Please allow me to introduce myself

It’s not enough to say the Internet has changed our lives. That’s an understatement, like describing my mother’s gas-passing as a localized atmospheric disturbance. The Internet defines a generation. My sons, 20 and 16, would be adrift without it. Lost, in the same way I’m lost when one of them hands me an Xbox game controller and then proceeds to kick my ass while he chats with four hundred of his closest technopeers. Lost, in the Borg-disconnected-from-the-hive meaning of the word. Without center, without community, without sense of self. No purpose. Gone.

That’s a tough nugget for anyone over the age of 40 to swallow. As a kid, whenever I was bored with the three network-television channels piped into our living room via my father’s spindly aerial antenna – more to the point: if my mom had locked me outside for the afternoon – I’d network the old-fashioned way: bike to some other punk’s house, knock on the screen door, and timidly ask his unsmiling, hair-roller-festooned hausfrau of a mother if he could come out to play. I’d get halfway through the first syllables (“Hello, Mrs. Grubb, can B—”) and she’d toss him onto the driveway like a Glad Kitchen Catcher stuffed with moldy stew and used tampons.

These days, our lives are interior. There’s too much good stuff happening – too much of that extreme, adrenaline-in-the-pit-of-the-stomach, teeth-gnashing, migraine-inducing virtual adventure – to ever do anything so foolhardy as to set foot out-of-doors. My boys shrink under direct sunlight. Their preference is to hole up in their bedrooms, blinds drawn and lights off, cowled Unabomber-style in hoodies, hunkered over keyboards with the ghastly reflections of YouTube videos, scrolling chat interfaces, and RPG warfare flitting across their pallid faces. They consume information, as if it were needled into their veins. You want to talk about a generation gap? Its new name is multitasking. They can do it; I can’t.

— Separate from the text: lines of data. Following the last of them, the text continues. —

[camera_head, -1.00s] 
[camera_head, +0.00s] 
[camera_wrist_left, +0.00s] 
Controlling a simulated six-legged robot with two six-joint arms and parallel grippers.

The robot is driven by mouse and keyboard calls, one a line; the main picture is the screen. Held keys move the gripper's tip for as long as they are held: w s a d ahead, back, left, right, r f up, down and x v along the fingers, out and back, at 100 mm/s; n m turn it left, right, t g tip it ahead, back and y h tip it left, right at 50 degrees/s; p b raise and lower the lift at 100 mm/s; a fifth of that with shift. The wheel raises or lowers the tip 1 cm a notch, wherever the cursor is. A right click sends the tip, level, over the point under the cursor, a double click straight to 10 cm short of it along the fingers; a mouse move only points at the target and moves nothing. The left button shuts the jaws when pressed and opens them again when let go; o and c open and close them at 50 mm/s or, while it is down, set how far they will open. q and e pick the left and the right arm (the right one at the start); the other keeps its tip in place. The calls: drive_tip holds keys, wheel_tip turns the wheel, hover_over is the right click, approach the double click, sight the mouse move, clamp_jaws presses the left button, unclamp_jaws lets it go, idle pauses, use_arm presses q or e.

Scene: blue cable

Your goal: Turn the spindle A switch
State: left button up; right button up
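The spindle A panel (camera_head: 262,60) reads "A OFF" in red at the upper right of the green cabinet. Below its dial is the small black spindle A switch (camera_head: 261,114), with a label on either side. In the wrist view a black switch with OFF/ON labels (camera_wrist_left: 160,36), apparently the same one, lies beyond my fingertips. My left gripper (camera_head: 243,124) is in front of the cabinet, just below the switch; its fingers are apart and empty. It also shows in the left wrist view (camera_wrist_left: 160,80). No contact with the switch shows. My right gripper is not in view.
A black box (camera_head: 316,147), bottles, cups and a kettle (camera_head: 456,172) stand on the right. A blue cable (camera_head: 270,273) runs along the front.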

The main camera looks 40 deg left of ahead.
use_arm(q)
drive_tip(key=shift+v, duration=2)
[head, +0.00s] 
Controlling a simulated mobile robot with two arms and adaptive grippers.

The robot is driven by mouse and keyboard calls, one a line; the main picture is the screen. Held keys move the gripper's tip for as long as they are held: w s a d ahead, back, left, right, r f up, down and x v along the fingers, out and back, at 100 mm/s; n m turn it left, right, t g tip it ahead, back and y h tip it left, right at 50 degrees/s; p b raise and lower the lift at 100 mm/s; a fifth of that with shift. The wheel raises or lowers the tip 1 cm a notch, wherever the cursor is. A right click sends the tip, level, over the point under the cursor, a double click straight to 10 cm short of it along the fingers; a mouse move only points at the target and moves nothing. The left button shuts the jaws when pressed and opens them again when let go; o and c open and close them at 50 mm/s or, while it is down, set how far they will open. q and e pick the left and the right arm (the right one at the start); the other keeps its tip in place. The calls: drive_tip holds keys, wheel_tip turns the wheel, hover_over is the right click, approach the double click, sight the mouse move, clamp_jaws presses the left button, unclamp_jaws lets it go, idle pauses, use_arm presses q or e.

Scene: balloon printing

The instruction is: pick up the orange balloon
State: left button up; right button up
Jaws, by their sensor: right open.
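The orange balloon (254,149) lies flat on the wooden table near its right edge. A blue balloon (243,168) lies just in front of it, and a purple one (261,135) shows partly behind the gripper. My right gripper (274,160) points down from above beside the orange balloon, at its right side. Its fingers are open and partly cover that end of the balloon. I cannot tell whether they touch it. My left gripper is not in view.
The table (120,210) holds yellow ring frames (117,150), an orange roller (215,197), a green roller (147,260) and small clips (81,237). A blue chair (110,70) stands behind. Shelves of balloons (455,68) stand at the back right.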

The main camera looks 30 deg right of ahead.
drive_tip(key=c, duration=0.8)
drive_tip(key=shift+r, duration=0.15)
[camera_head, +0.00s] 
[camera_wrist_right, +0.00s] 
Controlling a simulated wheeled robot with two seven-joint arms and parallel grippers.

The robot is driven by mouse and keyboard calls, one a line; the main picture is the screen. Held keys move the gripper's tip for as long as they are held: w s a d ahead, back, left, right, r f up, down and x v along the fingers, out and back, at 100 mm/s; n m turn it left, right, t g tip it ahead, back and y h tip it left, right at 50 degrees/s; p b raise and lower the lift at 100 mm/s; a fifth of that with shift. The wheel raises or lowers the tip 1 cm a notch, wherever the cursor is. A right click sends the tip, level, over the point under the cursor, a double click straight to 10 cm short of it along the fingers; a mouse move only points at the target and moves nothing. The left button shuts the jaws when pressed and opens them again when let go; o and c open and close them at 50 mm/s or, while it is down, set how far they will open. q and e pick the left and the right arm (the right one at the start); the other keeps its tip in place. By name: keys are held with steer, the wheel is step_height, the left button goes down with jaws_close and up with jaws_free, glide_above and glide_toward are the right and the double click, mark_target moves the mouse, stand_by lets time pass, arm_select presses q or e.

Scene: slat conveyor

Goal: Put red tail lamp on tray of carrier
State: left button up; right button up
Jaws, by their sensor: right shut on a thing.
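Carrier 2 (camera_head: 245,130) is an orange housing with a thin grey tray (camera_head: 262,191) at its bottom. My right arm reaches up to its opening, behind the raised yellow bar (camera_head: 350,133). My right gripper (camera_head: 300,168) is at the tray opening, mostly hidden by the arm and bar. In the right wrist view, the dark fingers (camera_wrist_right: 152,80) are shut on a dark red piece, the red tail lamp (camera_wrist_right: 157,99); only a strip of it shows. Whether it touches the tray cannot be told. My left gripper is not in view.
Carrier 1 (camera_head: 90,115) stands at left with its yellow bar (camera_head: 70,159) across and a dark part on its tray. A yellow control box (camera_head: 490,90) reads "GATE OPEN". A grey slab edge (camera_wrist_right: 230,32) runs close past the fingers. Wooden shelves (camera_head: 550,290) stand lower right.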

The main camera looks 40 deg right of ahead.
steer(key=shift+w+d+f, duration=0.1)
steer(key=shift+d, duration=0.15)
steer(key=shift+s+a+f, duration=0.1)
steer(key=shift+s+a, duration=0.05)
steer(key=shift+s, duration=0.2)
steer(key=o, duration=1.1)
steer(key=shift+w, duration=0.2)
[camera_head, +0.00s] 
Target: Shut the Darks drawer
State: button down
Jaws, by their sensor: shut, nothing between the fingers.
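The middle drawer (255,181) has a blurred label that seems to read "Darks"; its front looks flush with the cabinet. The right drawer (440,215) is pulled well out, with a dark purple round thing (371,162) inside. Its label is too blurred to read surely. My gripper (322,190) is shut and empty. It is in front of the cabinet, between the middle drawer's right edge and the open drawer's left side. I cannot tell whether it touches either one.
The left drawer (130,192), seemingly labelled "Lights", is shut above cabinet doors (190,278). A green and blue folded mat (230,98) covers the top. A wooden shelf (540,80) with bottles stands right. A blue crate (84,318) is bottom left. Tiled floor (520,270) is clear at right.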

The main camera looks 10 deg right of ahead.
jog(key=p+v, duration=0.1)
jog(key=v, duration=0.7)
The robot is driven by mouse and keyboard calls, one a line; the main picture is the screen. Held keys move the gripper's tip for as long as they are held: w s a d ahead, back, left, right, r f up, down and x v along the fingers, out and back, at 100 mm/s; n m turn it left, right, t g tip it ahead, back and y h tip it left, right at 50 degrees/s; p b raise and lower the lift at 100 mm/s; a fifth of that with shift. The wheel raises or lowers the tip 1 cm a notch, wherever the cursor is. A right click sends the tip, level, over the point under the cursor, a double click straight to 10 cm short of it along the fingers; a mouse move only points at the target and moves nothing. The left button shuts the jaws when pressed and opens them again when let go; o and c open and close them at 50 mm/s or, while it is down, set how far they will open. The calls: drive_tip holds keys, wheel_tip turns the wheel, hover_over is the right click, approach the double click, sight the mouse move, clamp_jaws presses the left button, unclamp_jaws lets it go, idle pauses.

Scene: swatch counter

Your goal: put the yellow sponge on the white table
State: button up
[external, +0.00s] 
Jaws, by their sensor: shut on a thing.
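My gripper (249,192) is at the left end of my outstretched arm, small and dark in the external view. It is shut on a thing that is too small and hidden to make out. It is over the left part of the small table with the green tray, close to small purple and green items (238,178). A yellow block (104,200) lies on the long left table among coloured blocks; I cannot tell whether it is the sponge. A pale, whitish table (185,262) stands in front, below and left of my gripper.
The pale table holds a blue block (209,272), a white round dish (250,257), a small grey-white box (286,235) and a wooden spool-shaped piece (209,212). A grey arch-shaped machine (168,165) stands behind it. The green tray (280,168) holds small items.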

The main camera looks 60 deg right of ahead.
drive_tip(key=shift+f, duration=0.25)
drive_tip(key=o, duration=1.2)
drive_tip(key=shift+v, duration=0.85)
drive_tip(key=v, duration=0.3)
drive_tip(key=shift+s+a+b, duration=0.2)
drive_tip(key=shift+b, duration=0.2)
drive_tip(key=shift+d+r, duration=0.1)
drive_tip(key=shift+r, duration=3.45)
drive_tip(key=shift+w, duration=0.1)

And yet, even we Baby Boomers aren’t able to hold our breath against the vacuum suck of cyberspace. The Internet is everywhere. We don’t telephone; we video conference. We don’t mail letters; we remit digital one-liners, pass along saccharine motivational tomes that challenge the gag reflex, exchange cell phone images of gummy-faced newborns, SMS needy Where R U MYSM missives while simultaneously fumbling a coffee mug and steering wheel. The Internet transforms corporate trademarks into verbs: we Google information, MSN acquaintances, PhotoShop our images. Behind a nearly impenetrable veil of anonymity (through which only the CIA peers), we fire off vitriol to Bangladeshi customer-service reps whenever our Amazon.com parcels arrive a day late and inconvenience us so immeasurably that we’re without words to describe our torment.

We live in interesting times. Ironic, given that the purported Chinese curse from which that first sentence derives also bears two other curses of escalating severity:

  1. May you live in interesting times;
  2. May you come to the attention of those in authority; and
  3. May you find what you are looking for.

The Internet promises all three, so perhaps we are indeed cursed. Perhaps the real curse is that the Internet is us: the collective consciousness of our species; the unmapped space where kings and queens consort with minor devils, where the best hire publicists and the worst self-promote their atrocities. Pomp and porn. Valor and voyeurism. Dignity and defilement. The fervor and funk of human thought.

In other words: the blog. That’s where the Internet inevitably leads: the attention-grabbing public wank that is our lives and minds on display. The hand-job of diary. The cerebral circle-jerk. Reality programming, with us as the stars of our own lives.

Welcome to sockjockey. Call me Gimp. I’ll be your host.